Para a maioria dos migrantes da África, a última etapa de sua viagem à Europa envolve algum tipo de travessia marítima perigosa. Na fronteira de Ceuta, porém, há apenas uma cerca. 

Ceuta é uma das duas comunidades espanholas na costa norte do Marrocos, um dos únicos lugares onde a Europa tem fronteiras terrestres com a África. O outro enclave é a cidade de Melilla, mais a leste. 

Ali, tudo o que separa a Europa dos migrantes é uma cerca dupla – com seis metros de altura e coberta de arame farpado, que se estende pelos seis quilômetros da península e divide a pequena Ceuta do Marrocos –, além de 1.100 policiais federais e oficiais da Guarda Civil, uma força policial paramilitar, todos espanhóis. Eles patrulham um ponto de passagem que está sob crescente pressão. 

Novo caminho

Depois que o novo governo da Itália resolveu recusar os imigrantes, os esforços para chegar à Espanha mais do que quadruplicaram em 2018, tornando o país o destino principal da Europa para quem vem da África.
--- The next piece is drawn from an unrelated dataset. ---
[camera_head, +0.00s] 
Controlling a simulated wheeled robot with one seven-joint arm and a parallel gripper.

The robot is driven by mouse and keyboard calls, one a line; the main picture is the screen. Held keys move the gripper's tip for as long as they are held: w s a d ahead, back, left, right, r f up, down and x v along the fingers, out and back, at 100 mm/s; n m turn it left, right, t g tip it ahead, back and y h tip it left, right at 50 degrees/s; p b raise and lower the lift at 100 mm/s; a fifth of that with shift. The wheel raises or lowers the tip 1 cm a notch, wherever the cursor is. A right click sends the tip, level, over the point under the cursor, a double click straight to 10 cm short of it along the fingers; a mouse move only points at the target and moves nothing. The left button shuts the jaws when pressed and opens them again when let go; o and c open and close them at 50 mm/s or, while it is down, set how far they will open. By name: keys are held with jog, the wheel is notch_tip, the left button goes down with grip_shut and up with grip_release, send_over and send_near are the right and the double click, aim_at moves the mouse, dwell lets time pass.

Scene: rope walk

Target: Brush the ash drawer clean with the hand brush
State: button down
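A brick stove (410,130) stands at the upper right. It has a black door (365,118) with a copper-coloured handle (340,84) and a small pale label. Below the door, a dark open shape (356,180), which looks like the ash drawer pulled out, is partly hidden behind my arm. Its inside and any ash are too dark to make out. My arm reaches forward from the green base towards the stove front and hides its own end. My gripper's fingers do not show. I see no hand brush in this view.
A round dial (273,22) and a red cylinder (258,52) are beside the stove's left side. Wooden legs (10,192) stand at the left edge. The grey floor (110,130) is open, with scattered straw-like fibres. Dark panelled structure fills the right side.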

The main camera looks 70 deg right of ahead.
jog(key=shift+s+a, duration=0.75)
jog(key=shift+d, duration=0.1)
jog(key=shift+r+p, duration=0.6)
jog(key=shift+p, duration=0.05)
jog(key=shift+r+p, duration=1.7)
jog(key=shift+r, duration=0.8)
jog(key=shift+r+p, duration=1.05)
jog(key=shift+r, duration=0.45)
Na semana que terminou em 12 de agosto, segundo a Organização Internacional para as Migrações, 1.419 migrantes chegaram à Espanha, 359 foram para a Itália e 527 se dirigiram à Grécia. 

A travessia para a Espanha, através do estreito de Gibraltar, no entanto, é mais perigosa do que as feitas por outras passagens marítimas, por causa das fortes correntes no local onde o Mar Mediterrâneo encontra o Atlântico. Até junho, 294 migrantes se afogaram no Mediterrâneo ocidental, em comparação com 224 em todo o ano de 2017 na mesma região. 

Isso fez com que a tentativa de cruzar a cerca fortemente vigiada de Ceuta se tornasse uma proposta cada vez mais atraente, uma maneira de entrar na Espanha sem atravessar a água. Em qualquer dia, jovens migrantes podem ser vistos rondando o lado marroquino à procura de uma oportunidade.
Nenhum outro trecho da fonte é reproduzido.